The titular opening track engages with jazz history—both ECM’s and Norway’s—by evoking Jan Garbarek’s echoing wide screen melancholy in the interplay between Eick’s trumpet and Tore Brunborg’s saxophone, but the tumbling sway of the piano accompaniment reminds more of Radiohead than anything else, and the simple verse sections give way to a delicious repeated hook that is a pure pop chorus. Eick is an unflashy virtuoso: rather than going in for extravagant tangential free-jazz solos, every note feels carefully judged and restrained, his trumpet essentially filling the role of vocalist in what, if that substitution were to be reversed, would often pass for pretty standard piano-led indie tunes. Eick’s front line contributions are often breathtakingly beautiful and are delivered with an evocative poise, but because of his relatively contained role, the eight tracks on Skala are dependent for their success on how far from the standard backing template his accompanying band are allowed to stray. If Skala has a failing, it is that sometimes the answer is not far enough. “Day After” subsides on plonking chords that progress minimally, although it is rendered wonderful nonetheless by Eick’s lilting refrain, and “Biermann” suffers from a soporifically sludgy rhythm section, and when Andreas Ulvo on the piano does inject a degree of energy, Eick himself is guilty of shying away from the majestic build-up you feel the song needs.

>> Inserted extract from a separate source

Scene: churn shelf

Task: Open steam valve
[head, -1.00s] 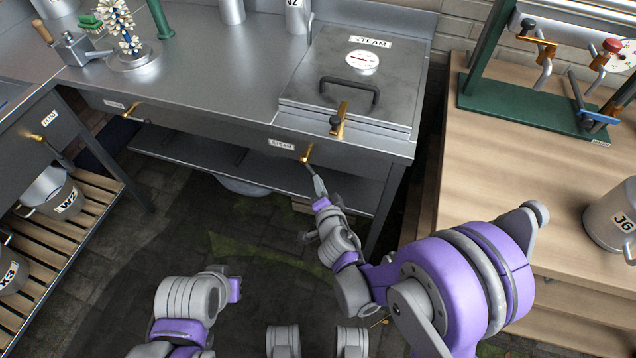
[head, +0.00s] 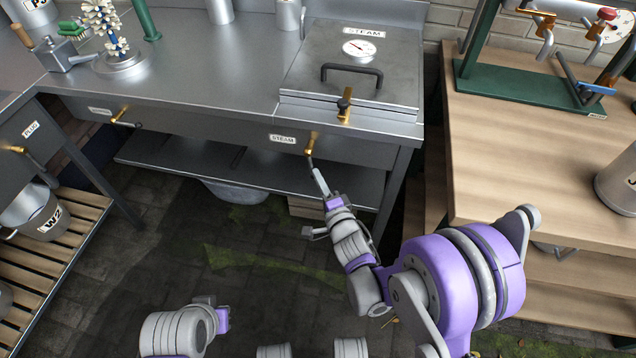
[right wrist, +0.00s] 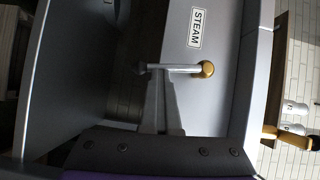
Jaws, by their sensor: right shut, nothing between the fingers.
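The steam valve (head: 310,146) is a brass fitting with a thin lever on the front of the steam cabinet (head: 350,65), beside a STEAM label (head: 282,138). In the right wrist view its brass knob (right wrist: 207,68) and pale lever (right wrist: 175,67) show, the lever running left across the picture. My right gripper (head: 318,178) is just below the valve in the head view, shut and empty. In the right wrist view its fingertips (right wrist: 158,75) are at the lever; I cannot tell whether they touch. My left arm is low in the head view; its fingers are hidden.
A second brass valve (head: 120,114) is on the counter front to the left. A brass latch (head: 344,105) holds the steam lid. A wooden bench (head: 500,150) with a green stand (head: 520,95) is on the right. The floor in front is clear.

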More often than not, however, the whole band rises to the occasion. “Edinburgh” manages to capture the Scottish capital’s winding, jumbled architecture in its skittish toppling clatter, the aching shimmer of “June” splinters into a sparkle of fragile harp, and “Joni” is a warm and wide-eyed tribute to Joni Mitchell. The highlight, though, comes when Eick veers closest to emulating the vibrancy of Jaga Jazzist on the appropriately named “Oslo”. Overlapping foghorn blasts from a dark mist herald a slithering icy beat and glacially looping piano, before plunging into a shuddering breakdown that finds Skala at its most abrasive and energized.

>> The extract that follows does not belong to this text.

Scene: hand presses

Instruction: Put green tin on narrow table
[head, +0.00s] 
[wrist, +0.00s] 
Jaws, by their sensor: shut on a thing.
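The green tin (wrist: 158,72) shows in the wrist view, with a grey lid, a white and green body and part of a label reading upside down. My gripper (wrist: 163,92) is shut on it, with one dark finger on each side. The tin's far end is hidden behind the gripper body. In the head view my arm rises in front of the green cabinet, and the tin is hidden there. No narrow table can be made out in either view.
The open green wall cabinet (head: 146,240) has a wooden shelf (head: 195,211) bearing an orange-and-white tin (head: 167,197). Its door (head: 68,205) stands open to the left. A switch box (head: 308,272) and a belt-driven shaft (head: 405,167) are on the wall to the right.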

Eick’s 2008 debut The Door was bare, volatile and bleak; more surprising but less compulsive than Skala. If that was his moody rock record, this is his polished pop one, and in their own ways both are well worth a listen. After the last note of “Biermann” has faded here we still hear a gust of Eick’s breath gently rustling spittle droplets against bare metal, providing a sudden moment of unguarded intimacy that is perhaps missing from this crisp and glossy affair. But then this aloofness is partly what makes Skala so accessible: these are jazz tunes that are catchy. Mathias Eick’s second album may not be hugely progressive stuff, but it is hugely enjoyable.